_Dataset:_
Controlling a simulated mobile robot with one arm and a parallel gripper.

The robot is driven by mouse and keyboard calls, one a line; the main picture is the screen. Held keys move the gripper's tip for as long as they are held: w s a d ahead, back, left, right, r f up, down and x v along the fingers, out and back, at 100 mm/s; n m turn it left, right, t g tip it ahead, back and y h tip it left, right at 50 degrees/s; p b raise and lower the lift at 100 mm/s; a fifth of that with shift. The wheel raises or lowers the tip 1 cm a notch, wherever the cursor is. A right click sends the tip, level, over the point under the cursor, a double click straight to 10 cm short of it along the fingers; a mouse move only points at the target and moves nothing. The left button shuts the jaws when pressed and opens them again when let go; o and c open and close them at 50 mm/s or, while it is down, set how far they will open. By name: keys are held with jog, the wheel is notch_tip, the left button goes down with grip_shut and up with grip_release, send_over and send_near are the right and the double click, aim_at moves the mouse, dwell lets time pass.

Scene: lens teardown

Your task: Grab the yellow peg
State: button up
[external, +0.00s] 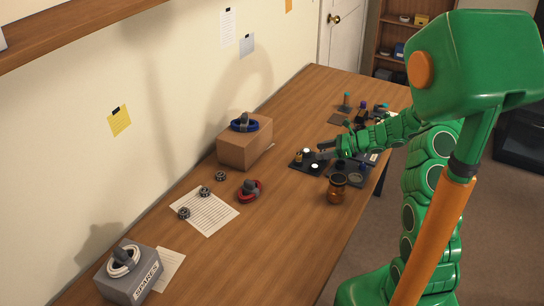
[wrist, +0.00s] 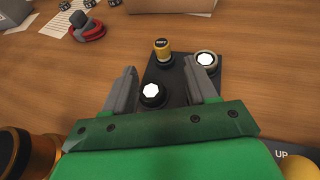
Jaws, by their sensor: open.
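The yellow peg (wrist: 162,48), a short upright cylinder with a dark label band, stands on a dark tray (wrist: 180,70) in the wrist view. In the external view it looks like the small yellowish piece (external: 299,156) on the tray's left part. My gripper (wrist: 164,74) is open, with its two grey fingers apart. The peg appears beyond the fingertips, between their directions, and is not touched. A black white-topped piece (wrist: 152,93) is between the fingers, nearer the palm. In the external view my gripper (external: 322,150) is over the tray's far side.
A grey-rimmed white-topped piece (wrist: 207,60) stands on the tray, by the right finger. An amber jar (external: 337,188) and a second dark tray (external: 345,174) are close by. A cardboard box (external: 244,143) and a red-ringed part (external: 250,189) are farther left. Bare wood lies between.

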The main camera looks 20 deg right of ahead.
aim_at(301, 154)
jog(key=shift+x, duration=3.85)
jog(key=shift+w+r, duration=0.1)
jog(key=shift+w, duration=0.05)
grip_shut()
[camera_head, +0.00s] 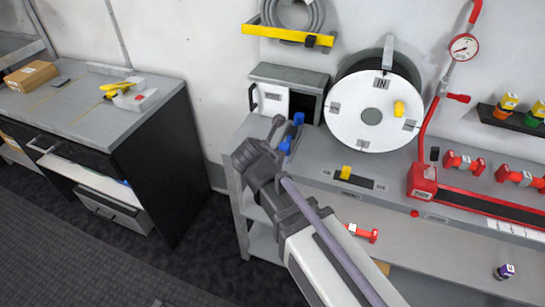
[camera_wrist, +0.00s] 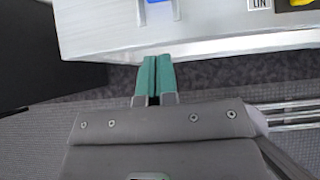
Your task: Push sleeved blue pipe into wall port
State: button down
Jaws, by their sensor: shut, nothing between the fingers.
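A blue piece (camera_head: 291,134), which looks like the blue pipe, lies on the left end of the grey bench in the head view, just beyond my wrist. Part of a blue piece also shows at the top edge of the wrist view (camera_wrist: 160,6). I cannot make out its sleeve. My gripper (camera_wrist: 157,80) is shut and empty in the wrist view, its green fingertips together just short of the bench's front edge and apart from the blue piece. In the head view my arm hides the fingertips. I cannot clearly make out the wall port.
The bench (camera_head: 318,150) carries a grey box (camera_head: 287,89) with an open door, a white reel (camera_head: 371,112), a yellow block (camera_head: 346,172) and red fittings (camera_head: 463,163). A dark cabinet (camera_head: 160,150) stands left, with a floor gap between.

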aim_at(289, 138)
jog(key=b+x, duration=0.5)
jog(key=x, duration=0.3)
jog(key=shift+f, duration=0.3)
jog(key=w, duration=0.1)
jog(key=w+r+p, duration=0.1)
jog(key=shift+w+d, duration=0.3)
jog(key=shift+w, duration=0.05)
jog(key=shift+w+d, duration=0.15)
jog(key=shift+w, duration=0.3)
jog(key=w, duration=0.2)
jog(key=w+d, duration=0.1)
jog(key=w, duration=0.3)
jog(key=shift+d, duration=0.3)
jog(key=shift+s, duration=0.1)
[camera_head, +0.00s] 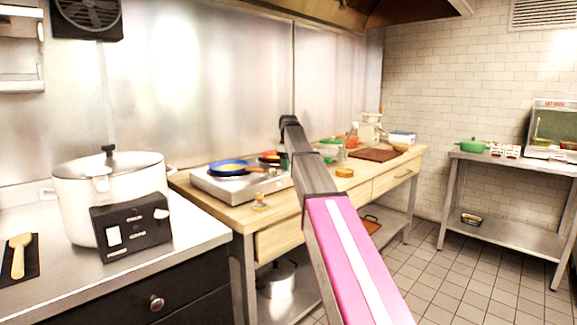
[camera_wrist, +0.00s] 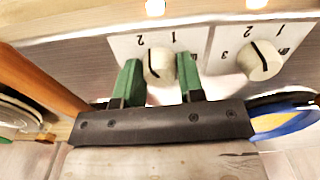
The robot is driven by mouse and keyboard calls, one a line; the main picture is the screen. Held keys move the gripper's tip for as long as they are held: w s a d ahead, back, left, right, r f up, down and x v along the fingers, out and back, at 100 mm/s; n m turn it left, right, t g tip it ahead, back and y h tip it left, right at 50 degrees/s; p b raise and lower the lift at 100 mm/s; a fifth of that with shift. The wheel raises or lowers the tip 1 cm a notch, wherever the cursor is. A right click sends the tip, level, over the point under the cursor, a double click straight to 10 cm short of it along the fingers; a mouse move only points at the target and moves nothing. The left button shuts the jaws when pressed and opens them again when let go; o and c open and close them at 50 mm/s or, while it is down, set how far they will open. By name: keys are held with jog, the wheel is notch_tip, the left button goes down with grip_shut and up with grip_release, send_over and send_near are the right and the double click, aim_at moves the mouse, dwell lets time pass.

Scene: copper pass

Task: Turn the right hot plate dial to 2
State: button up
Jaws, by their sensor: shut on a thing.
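The hot plate (camera_head: 210,184) is a low metal unit on the wooden counter in the head view, left of my arm. In the wrist view its front panel appears upside down with two cream dials. My gripper (camera_wrist: 160,78) has its green fingers on either side of the dial on the picture's left (camera_wrist: 158,64), shut on it. The dial's dark line runs almost upright in the picture, near the printed 2. The other dial (camera_wrist: 259,61) is free, its line slanted.
A blue pan (camera_head: 229,168) and a red pan (camera_head: 268,157) sit on the hot plate. A large white pot (camera_head: 75,190) and a black control box (camera_head: 132,228) are at left. The tiled floor (camera_head: 455,270) is clear.

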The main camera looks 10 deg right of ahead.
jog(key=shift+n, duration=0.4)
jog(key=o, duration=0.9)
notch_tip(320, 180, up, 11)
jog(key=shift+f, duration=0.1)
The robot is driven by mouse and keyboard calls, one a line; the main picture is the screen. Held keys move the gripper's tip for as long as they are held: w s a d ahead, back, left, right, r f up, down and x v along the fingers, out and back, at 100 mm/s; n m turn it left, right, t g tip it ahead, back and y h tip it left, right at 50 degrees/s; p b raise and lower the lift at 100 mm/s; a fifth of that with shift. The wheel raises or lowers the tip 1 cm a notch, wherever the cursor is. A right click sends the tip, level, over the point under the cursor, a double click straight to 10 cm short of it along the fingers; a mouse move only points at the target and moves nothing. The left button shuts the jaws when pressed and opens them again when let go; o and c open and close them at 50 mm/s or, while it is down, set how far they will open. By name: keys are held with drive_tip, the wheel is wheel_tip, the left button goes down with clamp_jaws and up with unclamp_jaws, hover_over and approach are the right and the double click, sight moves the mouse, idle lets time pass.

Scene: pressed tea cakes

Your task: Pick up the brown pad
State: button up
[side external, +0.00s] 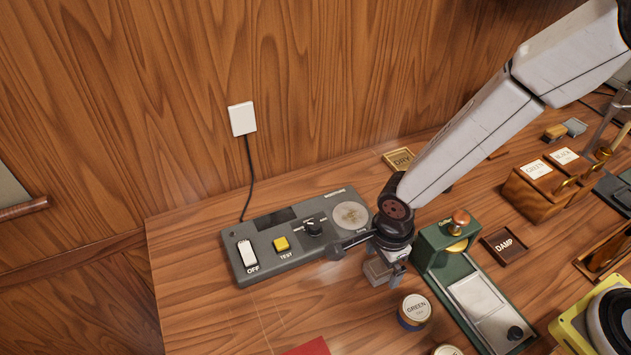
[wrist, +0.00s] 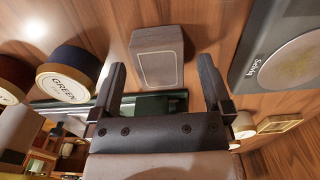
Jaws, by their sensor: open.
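My gripper (side external: 385,268) is low over the table, just right of the grey control box. In the wrist view its two fingers (wrist: 162,66) are open and apart. A grey-brown block (wrist: 157,45) with a pale outlined rectangle on its face shows between and beyond the fingertips, not gripped. In the side view the gripper largely covers that spot. A small tan-brown pad (side external: 555,132) lies far back right, beside a blue-grey pad (side external: 575,127). I cannot tell for sure which of the two brownish things is the brown pad.
The grey control box (side external: 268,265) has switches and a round plate. A green press (side external: 436,237) stands close right of my gripper, with a GREEN tin (side external: 414,309) in front. DAMP (side external: 505,246) and DRY (side external: 402,160) plates lie nearby. Bare table shows at front left.

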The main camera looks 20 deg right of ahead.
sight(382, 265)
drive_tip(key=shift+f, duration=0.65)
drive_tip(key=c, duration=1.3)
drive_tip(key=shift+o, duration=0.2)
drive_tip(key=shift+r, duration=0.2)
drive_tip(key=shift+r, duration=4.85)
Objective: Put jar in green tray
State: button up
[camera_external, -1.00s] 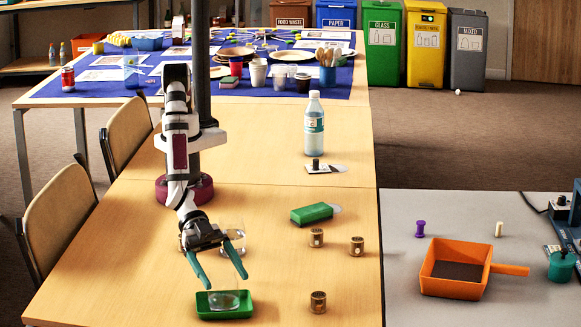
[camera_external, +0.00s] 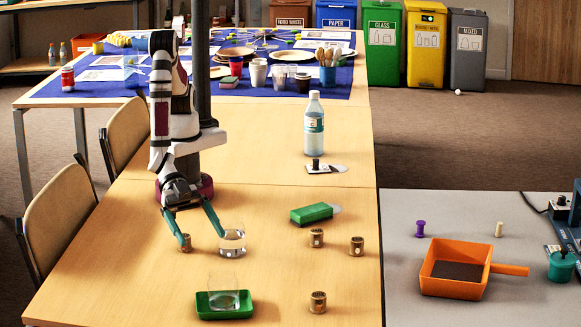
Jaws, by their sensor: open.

_Task directions:_ Reproduce the data above in full, exactly as it is, with the pictures left out.

_Full answer:_
Controlling a simulated mobile robot with one arm and a parallel gripper.

The robot is driven by mouse and keyboard calls, one a line; the main picture is the screen. Held keys move the gripper's tip for as long as they are held: w s a d ahead, back, left, right, r f up, down and x v along the fingers, out and back, at 100 mm/s; n m turn it left, right, t g tip it ahead, back and y h tip it left, right at 50 degrees/s; p b raise and lower the lift at 100 mm/s; a fifth of that with shift. The wheel raises or lowers the tip 1 cm a notch, wherever the cursor is. A right click sends the tip, level, over the point under the cursor, a double click straight to 10 cm short of it along the fingers; a mouse move only points at the target and moves nothing. The left button shuts the jaws when pressed and opens them again when let go; o and c open and close them at 50 mm/s or, while it is down, set how far they will open. By name: keys are held with jog, the wheel is notch_tip, the left button goes down with grip_shut and up with grip_release, send_over and send_near are the right and the double click, aim_at moves the mouse, dwell lets time pass.

Scene: lens teardown

Your task: Grab the yellow peg
State: button up
[external, +0.00s] 
[wrist, +0.00s] 
Jaws, by their sensor: open.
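The yellow peg (wrist: 162,48), a short upright cylinder with a dark label band, stands on a dark tray (wrist: 180,70) in the wrist view. In the external view it looks like the small yellowish piece (external: 299,156) on the tray's left part. My gripper (wrist: 164,74) is open, with its two grey fingers apart. The peg appears beyond the fingertips, between their directions, and is not touched. A black white-topped piece (wrist: 152,93) is between the fingers, nearer the palm. In the external view my gripper (external: 322,150) is over the tray's far side.
A grey-rimmed white-topped piece (wrist: 207,60) stands on the tray, by the right finger. An amber jar (external: 337,188) and a second dark tray (external: 345,174) are close by. A cardboard box (external: 244,143) and a red-ringed part (external: 250,189) are farther left. Bare wood lies between.

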The main camera looks 20 deg right of ahead.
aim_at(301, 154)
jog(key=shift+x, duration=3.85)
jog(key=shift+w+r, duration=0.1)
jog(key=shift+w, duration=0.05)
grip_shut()
[camera_head, +0.00s] 
[camera_wrist, +0.00s] 
Your task: Push sleeved blue pipe into wall port
State: button down
Jaws, by their sensor: shut, nothing between the fingers.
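A blue piece (camera_head: 291,134), which looks like the blue pipe, lies on the left end of the grey bench in the head view, just beyond my wrist. Part of a blue piece also shows at the top edge of the wrist view (camera_wrist: 160,6). I cannot make out its sleeve. My gripper (camera_wrist: 157,80) is shut and empty in the wrist view, its green fingertips together just short of the bench's front edge and apart from the blue piece. In the head view my arm hides the fingertips. I cannot clearly make out the wall port.
The bench (camera_head: 318,150) carries a grey box (camera_head: 287,89) with an open door, a white reel (camera_head: 371,112), a yellow block (camera_head: 346,172) and red fittings (camera_head: 463,163). A dark cabinet (camera_head: 160,150) stands left, with a floor gap between.

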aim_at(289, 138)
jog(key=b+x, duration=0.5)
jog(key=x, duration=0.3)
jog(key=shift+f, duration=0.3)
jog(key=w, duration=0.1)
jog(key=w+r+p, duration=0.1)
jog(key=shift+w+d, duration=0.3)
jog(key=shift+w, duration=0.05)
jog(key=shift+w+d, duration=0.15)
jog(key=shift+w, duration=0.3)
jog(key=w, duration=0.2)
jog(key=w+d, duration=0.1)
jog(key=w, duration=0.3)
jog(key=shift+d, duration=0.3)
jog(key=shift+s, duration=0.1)
[camera_head, +0.00s] 
[camera_wrist, +0.00s] 
The robot is driven by mouse and keyboard calls, one a line; the main picture is the screen. Held keys move the gripper's tip for as long as they are held: w s a d ahead, back, left, right, r f up, down and x v along the fingers, out and back, at 100 mm/s; n m turn it left, right, t g tip it ahead, back and y h tip it left, right at 50 degrees/s; p b raise and lower the lift at 100 mm/s; a fifth of that with shift. The wheel raises or lowers the tip 1 cm a notch, wherever the cursor is. A right click sends the tip, level, over the point under the cursor, a double click straight to 10 cm short of it along the fingers; a mouse move only points at the target and moves nothing. The left button shuts the jaws when pressed and opens them again when let go; o and c open and close them at 50 mm/s or, while it is down, set how far they will open. By name: keys are held with jog, the wheel is notch_tip, the left button goes down with grip_shut and up with grip_release, send_over and send_near are the right and the double click, aim_at moves the mouse, dwell lets time pass.

Scene: copper pass

Task: Turn the right hot plate dial to 2
State: button up
Jaws, by their sensor: shut on a thing.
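The hot plate (camera_head: 210,184) is a low metal unit on the wooden counter in the head view, left of my arm. In the wrist view its front panel appears upside down with two cream dials. My gripper (camera_wrist: 160,78) has its green fingers on either side of the dial on the picture's left (camera_wrist: 158,64), shut on it. The dial's dark line runs almost upright in the picture, near the printed 2. The other dial (camera_wrist: 259,61) is free, its line slanted.
A blue pan (camera_head: 229,168) and a red pan (camera_head: 268,157) sit on the hot plate. A large white pot (camera_head: 75,190) and a black control box (camera_head: 132,228) are at left. The tiled floor (camera_head: 455,270) is clear.

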The main camera looks 10 deg right of ahead.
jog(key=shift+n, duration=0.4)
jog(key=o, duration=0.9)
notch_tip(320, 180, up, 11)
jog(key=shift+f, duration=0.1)
The robot is driven by mouse and keyboard calls, one a line; the main picture is the screen. Held keys move the gripper's tip for as long as they are held: w s a d ahead, back, left, right, r f up, down and x v along the fingers, out and back, at 100 mm/s; n m turn it left, right, t g tip it ahead, back and y h tip it left, right at 50 degrees/s; p b raise and lower the lift at 100 mm/s; a fifth of that with shift. The wheel raises or lowers the tip 1 cm a notch, wherever the cursor is. A right click sends the tip, level, over the point under the cursor, a double click straight to 10 cm short of it along the fingers; a mouse move only points at the target and moves nothing. The left button shuts the jaws when pressed and opens them again when let go; o and c open and close them at 50 mm/s or, while it is down, set how far they will open. By name: keys are held with drive_tip, the wheel is wheel_tip, the left button goes down with clamp_jaws and up with unclamp_jaws, hover_over and approach are the right and the double click, sight moves the mouse, idle lets time pass.

Scene: pressed tea cakes

Your task: Pick up the brown pad
State: button up
[side external, +0.00s] 
[wrist, +0.00s] 
Jaws, by their sensor: open.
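My gripper (side external: 385,268) is low over the table, just right of the grey control box. In the wrist view its two fingers (wrist: 162,66) are open and apart. A grey-brown block (wrist: 157,45) with a pale outlined rectangle on its face shows between and beyond the fingertips, not gripped. In the side view the gripper largely covers that spot. A small tan-brown pad (side external: 555,132) lies far back right, beside a blue-grey pad (side external: 575,127). I cannot tell for sure which of the two brownish things is the brown pad.
The grey control box (side external: 268,265) has switches and a round plate. A green press (side external: 436,237) stands close right of my gripper, with a GREEN tin (side external: 414,309) in front. DAMP (side external: 505,246) and DRY (side external: 402,160) plates lie nearby. Bare table shows at front left.

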The main camera looks 20 deg right of ahead.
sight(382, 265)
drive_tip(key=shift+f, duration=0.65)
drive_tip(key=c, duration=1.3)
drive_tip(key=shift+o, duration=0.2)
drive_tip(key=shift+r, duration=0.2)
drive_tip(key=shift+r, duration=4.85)
Objective: Put jar in green tray
State: button up
[camera_external, -1.00s] 
[camera_external, +0.00s] 
Jaws, by their sensor: open.

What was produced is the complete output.